Twenty-seven children were among the 305 dead; a further 128 people were wounded. The village has a population of 800.
“Terrorism is a great threat to the whole world,” Dr Anis said, on Saturday. “This fact puts the responsibility on the international community to stop all groups and organisations which financially support these terrorist groups. These organisations take advantage of the freedom in the European countries to raise funds to support terrorists to carry out their bloody attacks on human beings.”
In June, he urged countries who faced terrorism not to be “naïve”, and to tackle the origins of extremism, including what was taught in schools (News, 23 June). There were also questions for European societies about integration, he said. “Many are living like in islands. They are living inside society, but are not part of the society.”
His Grace Bishop Angaelos, Coptic Orthodox Bishop of London, wrote on Twitter on Saturday that the bells of Coptic churches across Egypt would ring out at noon, “to express condolences and solidarity with the Muslim community. . . Different individuals, different communities, different faith . . . same senseless destruction and pain.”
The Archbishop of Canterbury said that the attack was “terrible beyond words”.
President Abdel Fattah al-Sisi has vowed to respond with “brute force”. A military spokesman said on Saturday that the army had “pursued the terrorist elements, discovered and destroyed a number of vehicles that carried out the brutal terrorist killings, and killed all terrorists inside those vehicles”.
The Grand Imam of al-Azhar University, Mohamed Ahmed el-Tayeb, said: “The shedding of blood, the violation of the sacred houses of God, and the terrorising of worshippers are acts of corruption on the earth.”
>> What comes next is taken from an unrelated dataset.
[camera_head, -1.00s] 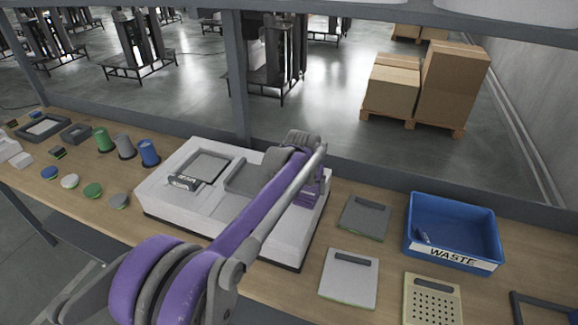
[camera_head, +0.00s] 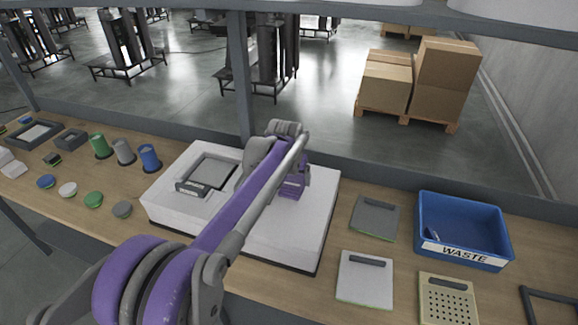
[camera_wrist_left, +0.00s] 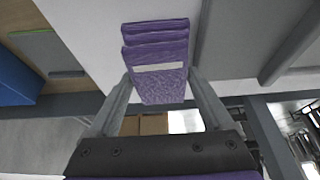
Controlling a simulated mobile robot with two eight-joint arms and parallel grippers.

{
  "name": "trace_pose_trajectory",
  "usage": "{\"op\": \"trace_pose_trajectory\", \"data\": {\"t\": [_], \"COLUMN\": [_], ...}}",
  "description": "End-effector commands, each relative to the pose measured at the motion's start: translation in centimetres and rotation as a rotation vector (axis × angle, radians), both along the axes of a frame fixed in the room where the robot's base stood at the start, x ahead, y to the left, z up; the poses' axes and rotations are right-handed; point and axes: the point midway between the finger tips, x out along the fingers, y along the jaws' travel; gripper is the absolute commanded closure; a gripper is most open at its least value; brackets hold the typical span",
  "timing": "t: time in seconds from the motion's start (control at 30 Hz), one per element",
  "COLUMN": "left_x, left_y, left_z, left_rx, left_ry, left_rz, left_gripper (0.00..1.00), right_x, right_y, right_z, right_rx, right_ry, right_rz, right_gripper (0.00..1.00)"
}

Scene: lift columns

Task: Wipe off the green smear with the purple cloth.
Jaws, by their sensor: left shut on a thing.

Reuters reports that, a year ago, an Islamic State publication, al-Nabaa, warned: “Our primary focus lies in the war against polytheism and apostasy, and of those, Sufism, sorcery and divination.” In March, its Sinai branch posted a video of its religious police forcing a group of Sufis to renounce their beliefs under threat of death.
“It is known that militant Salafi and Jihadist groups consider Sufis as heretics,” Dr Anis said on Saturday. “They used to target policemen, soldiers and Christians, but now Muslims are also targeted. No group is exempt.”